Recently I’m promoting using Julia for our group’s next project. For context, we are choosing between Python and Julia for numerical simulations and prototype modeling. I advertised Julia’s speed, and did casual demos for some language features as well as the Juno IDE.
One interesting observation is, I’m mostly worried about resistance to adoption coming from the following directions:
(1) JIT compilation is slow leading to slow 1st time execution (the famous “time to first plot” issue).
(2) Some packages in Python are not available or not mature/stable in Julia yet. In particular, Julia native visualization packages are not as mature as matplotlib.
(3) The Juno IDE is heavy in resource use and a bit slow, while other IDE choices do not have some key features.
(4) Not easy and not always possible to distribute a binary executable.
However, I’m surprised when I got the feedback from two colleagues who played with Julia + Juno a little bit: they mainly complained about the debugger GUI in Juno!
Here I have to mention this: we are an engineering company, not a software company; except the software team, most of our engineers use Windows and write code in Matlab, Python, or VB.NET. Therefore, they are all used to the convenient debugger GUI in IDEs such as Matlab editor, PyCharm, and Visual Studio. Most have never used a command line debugger before.

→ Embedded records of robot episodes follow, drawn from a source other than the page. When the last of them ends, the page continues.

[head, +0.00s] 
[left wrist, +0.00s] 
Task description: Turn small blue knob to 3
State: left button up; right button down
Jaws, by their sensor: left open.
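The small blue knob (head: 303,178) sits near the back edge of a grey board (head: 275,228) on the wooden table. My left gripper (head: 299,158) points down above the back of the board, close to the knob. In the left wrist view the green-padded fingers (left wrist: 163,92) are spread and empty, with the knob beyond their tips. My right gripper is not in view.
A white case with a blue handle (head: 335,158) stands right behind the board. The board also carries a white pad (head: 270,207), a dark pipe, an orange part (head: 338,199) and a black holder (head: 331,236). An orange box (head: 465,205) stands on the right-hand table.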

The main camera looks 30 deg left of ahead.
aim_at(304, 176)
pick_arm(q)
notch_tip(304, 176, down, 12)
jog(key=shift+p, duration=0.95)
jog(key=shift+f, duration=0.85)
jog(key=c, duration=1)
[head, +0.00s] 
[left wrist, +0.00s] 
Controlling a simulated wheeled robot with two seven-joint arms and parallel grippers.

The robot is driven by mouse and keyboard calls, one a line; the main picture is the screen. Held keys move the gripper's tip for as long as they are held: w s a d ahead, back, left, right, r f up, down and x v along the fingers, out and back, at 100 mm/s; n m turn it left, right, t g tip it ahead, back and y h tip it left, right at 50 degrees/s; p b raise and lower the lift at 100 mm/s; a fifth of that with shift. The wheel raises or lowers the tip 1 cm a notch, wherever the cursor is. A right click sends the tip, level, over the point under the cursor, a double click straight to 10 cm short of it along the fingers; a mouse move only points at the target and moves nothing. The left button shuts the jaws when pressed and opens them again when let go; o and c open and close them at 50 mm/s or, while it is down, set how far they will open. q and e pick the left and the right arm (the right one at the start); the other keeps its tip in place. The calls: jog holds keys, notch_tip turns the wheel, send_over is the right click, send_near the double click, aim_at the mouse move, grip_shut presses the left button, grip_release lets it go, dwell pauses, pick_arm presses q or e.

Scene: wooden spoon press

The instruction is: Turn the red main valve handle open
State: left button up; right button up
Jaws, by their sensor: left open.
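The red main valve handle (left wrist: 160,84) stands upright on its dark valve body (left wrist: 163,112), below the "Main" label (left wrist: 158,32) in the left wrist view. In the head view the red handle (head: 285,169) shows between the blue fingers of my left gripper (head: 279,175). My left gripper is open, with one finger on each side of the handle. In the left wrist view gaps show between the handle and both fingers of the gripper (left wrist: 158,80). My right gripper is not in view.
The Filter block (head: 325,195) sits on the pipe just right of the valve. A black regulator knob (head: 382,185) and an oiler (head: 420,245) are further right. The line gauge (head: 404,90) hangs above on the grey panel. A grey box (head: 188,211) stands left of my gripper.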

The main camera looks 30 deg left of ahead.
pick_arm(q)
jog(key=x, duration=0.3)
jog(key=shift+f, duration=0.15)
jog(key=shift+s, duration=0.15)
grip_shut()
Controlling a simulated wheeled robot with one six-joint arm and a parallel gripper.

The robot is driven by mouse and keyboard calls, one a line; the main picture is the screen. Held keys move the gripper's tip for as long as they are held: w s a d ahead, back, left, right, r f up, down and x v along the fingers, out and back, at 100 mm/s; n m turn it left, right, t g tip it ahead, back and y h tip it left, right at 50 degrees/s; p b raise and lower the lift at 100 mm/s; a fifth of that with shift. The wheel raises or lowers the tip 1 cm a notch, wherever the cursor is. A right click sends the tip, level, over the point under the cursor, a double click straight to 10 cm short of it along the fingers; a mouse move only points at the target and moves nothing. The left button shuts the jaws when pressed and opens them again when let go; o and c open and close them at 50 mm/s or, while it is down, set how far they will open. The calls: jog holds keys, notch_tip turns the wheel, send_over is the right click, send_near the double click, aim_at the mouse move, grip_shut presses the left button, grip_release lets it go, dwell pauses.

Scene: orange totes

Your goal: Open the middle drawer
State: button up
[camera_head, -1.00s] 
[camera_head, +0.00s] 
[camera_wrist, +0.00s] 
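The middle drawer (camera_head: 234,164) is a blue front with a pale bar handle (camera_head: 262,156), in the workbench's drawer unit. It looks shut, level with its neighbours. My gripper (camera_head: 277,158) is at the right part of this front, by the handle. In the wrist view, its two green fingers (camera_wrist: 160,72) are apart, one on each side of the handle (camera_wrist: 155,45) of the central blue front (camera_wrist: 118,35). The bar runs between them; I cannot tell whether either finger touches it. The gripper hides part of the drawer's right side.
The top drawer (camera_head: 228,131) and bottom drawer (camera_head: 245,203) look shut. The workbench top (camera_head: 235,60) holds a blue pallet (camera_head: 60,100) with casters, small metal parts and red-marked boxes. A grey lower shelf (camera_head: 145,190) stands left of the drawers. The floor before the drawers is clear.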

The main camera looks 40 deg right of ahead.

In my view the debugger GUI in Juno is already much more convenient than the command line debugger, but there are still some flaws. The main ones they complained about are:
(1) Has to “Juno.@enter” a function. Cannot just push a button and start debugging the whole script.
(2) Must switch back and forth between compilation mode vs. interpreted mode. Interpreted mode is slow, and will crash at external C calls; compilation mode can avoid these issues but may not hit a break point, and WILL NOT hit a break point set inside a function B that is called inside the function A under debug.
The trick I showed them is to also set a break point inside function A where function B is called, and use compilation mode + continue to reach there quickly without crashing due to a C call e.g. in PyPlot. Once there, I can switch to interpreted mode, and continue. It will be a bit slower, but the break point inside function B will be hit.
However, this trick is a bit too complicated for them. They also ask what if function B is wrapped in a big loop inside function A, and they want to observe the break point in function B being hit again and again and see what changes. If they have to switch back and forth between compilation and interpreted mode, it is rather tedious; forgetting to switch could lead to missing a break point, a very long wait, or even crashing the debugger.
(3) Debugger may enter Julia’s internal code if one wants to step over macros like @time and @profiler. Also debugger support for multi-threading does not seem to be ready?
(4) (This one is minor) No watch list for variables. Watching a single variable is OK but not watching several at the same time.
(5) In general, the debugging experience doe not feel responsive and solid. If the debugger hangs, one always wonders if he/she did something wrong, or if it’s just because debugger is still busy executing code in the interpreted mode.
I personally feel my debugging experience is acceptable, but my colleagues think there is no way they can debug something moderately large (e.g. thousands to tens of thousands lines of code with several modules) that’s written by somebody else. And some are willing to choose Python solely based on the current debugger situation. For them, visual debugger is the main tool they employ to understand other engineers’ code, since for engineers, unlike software developers, documentations for code are almost always lacking, and the original author(s) often have left for another company (silicon valley life). So reading others’ code is often like detective work, and the visual debugger is the most powerful tool - use real data as input to observe how it calculates, which logic branch it enters, and what values change, etc.
I want to focus on a language’s future potential in our applications, so I’d pick Julia any day. However, it seems to me that at least in some industries, debugger GUI could become the major obstacle to adoption, and this might be hard to understand for those who write code alone, or for software guys to whom Linux style command line operation is familiar, or where code architecture is clean and documentations are good. However, as Julia is competing with Matlab, I think we also need to pay attention to the need of those engineers who are used to Windows and Matlab.